For this role he has to pull a dual personality thing. He starts off just some depressed guy and moves to crazy Beaver guy. But we strategically see Mel and The Beaver in the same shot for most the time they are on screen. It reminds me of Jim Carrey fighting himself in Me, Myself, and Irene, only its not as slapstick. Mel’s got two characters going on but has to play one purely through hand movements and his voice while keeping everything else the same.
There’s moments in The Beaver where you’ll chuckle at The Beaver. What a silly thing. This man talking to himself like this. But then there’s the moments where The Beaver will say something and it strikes you as scary. Even Mel reacts with some fear. But The Beaver remains unfazed. Its these moments of uncertainty where Mel takes what another actor might ham up and makes it real.
As I mention before, getting the tone right is big for a movie like this. The premise is ridiculous, but in order for it to work you need to play it straight. And by playing it straight, you also have to accept how goofy it is and let that shine a little as well. Its a very difficult predicament. Somehow Jodie Foster, with only a few movies under her director’s belt, really gets that delicate balance down.
The movie’s funny when it needs to be because of the characters reactions to the overall situation. But its also serious when it needs to be. In fact, my big concern isn’t the shifts from comedy to drama, but the lack of shifts in drama to drama.
It seems like in every dramatic scene, characters immediately start tearing up and voices raise.

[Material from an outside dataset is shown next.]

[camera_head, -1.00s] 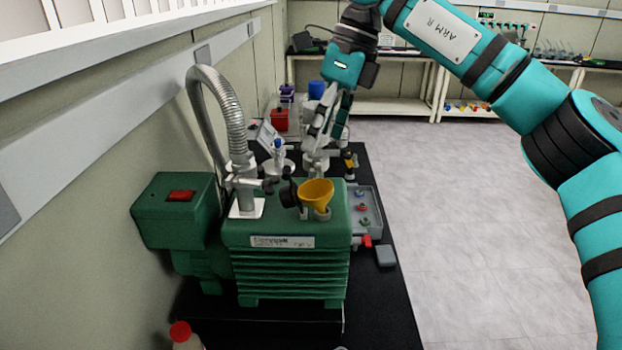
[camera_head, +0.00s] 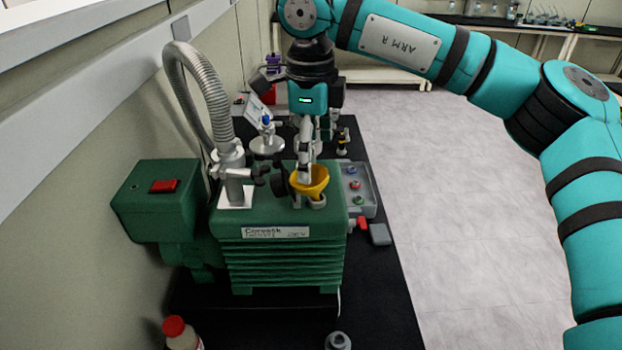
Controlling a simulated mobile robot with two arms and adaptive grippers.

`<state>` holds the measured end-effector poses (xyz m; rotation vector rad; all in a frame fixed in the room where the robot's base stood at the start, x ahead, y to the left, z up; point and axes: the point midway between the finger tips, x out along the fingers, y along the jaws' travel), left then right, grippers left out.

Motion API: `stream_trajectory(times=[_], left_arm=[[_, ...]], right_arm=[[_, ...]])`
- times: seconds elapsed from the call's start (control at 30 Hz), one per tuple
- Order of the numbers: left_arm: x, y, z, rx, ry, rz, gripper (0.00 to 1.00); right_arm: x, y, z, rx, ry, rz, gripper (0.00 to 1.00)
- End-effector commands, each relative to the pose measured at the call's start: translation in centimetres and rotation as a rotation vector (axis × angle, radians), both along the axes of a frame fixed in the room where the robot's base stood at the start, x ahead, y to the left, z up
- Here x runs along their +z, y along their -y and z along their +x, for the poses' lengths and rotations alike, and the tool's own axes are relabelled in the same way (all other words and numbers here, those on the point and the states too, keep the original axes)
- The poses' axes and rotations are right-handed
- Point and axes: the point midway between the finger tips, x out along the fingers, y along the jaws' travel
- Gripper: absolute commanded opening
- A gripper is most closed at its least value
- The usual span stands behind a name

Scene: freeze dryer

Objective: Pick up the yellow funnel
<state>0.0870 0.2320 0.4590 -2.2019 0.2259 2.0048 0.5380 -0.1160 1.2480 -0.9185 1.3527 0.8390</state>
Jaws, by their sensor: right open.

And when you set a constant bar for characters getting teary eyed and super emotional, it sort of diminishes the bigger moments at the end when they also get teary eyed but its supposed to mean more because of the changes they’ve been through. The actors handle it well, but not every scene needs maximum emotion.
Which brings me to the biggest downfall of the movie. The first 30 minutes is really great and as Mel discovers how broken of a man he is and how to rebuild himself, its all interesting and engaging. But once the movie moves into its sub plots, it starts to stray from interesting to familiar. We’ve all seen the story of high school loner falling for high school hottie and the trials and tribulations of their love for each other.
Every supporting character is your basic stereotype. Anton Yelchin is the high school loner. Jennifer Lawrence is the high school hottie. Riley Thomas Stewart is the adorable kid. Jodie Foster is the spouse who has done enough and can’t take it anymore but will always come back. I appreciate (I really do) that every character does have small little quirks here and there, but at the end of the day, by them time the third act begins, you know exactly what’s going to happen.
And its a shame because I found myself liking Mel’s character and his journey and what he had to do to become himself again. There are some interesting things that start off the third act but by the time the movie ends it just ends in familiar Hallmark territory.
Before I end, I’d also like to mention that The Beaver puppet itself was really great. Whoever found/designed it picked a really engaging puppet. There were times where it actually did seem to have its own personality.
In Conclusion, The Beaver does some things really well while it depends on basic formula for the rest. I’m all for Hollywood formulas and Happy Endings, but the way this movie started it would have been nice to see a more unique take on the familiar endings. Still though, it was unique and slightly refreshing.